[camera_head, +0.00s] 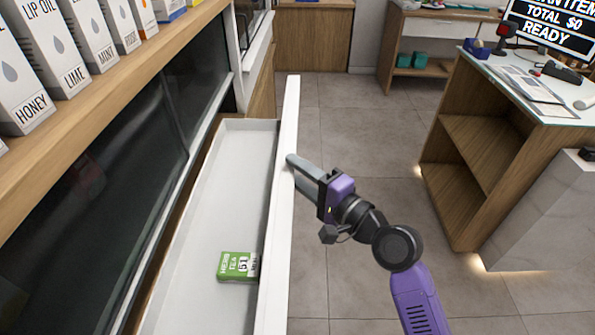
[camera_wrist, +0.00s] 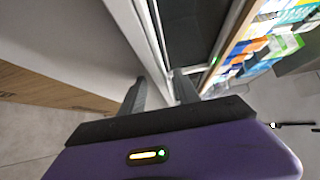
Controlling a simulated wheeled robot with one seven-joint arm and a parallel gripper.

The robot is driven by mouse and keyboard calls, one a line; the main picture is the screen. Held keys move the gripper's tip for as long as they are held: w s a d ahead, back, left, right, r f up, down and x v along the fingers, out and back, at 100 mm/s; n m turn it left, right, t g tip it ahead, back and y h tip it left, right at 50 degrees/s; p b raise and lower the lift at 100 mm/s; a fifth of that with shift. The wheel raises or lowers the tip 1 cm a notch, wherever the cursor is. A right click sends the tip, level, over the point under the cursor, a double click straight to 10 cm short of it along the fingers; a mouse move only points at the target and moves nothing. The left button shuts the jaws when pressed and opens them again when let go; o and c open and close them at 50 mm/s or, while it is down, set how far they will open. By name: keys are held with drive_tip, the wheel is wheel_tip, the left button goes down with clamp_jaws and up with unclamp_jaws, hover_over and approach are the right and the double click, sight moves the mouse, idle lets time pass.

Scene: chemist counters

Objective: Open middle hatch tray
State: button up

__________________________________________________

▶ _Work to be completed_
Word for word, quote the full listing, omitting every picture.

▶ _Output of the exercise_
[camera_head, +0.00s] 
[camera_wrist, +0.00s] 
Controlling a simulated wheeled robot with one seven-joint arm and a parallel gripper.

The robot is driven by mouse and keyboard calls, one a line; the main picture is the screen. Held keys move the gripper's tip for as long as they are held: w s a d ahead, back, left, right, r f up, down and x v along the fingers, out and back, at 100 mm/s; n m turn it left, right, t g tip it ahead, back and y h tip it left, right at 50 degrees/s; p b raise and lower the lift at 100 mm/s; a fifth of that with shift. The wheel raises or lowers the tip 1 cm a notch, wherever the cursor is. A right click sends the tip, level, over the point under the cursor, a double click straight to 10 cm short of it along the fingers; a mouse move only points at the target and moves nothing. The left button shuts the jaws when pressed and opens them again when let go; o and c open and close them at 50 mm/s or, while it is down, set how far they will open. By name: keys are held with drive_tip, the wheel is wheel_tip, the left button goes down with clamp_jaws and up with unclamp_jaws, hover_over and approach are the right and the double click, sight moves the mouse, idle lets time pass.

Scene: chemist counters

Objective: Open middle hatch tray
State: button up

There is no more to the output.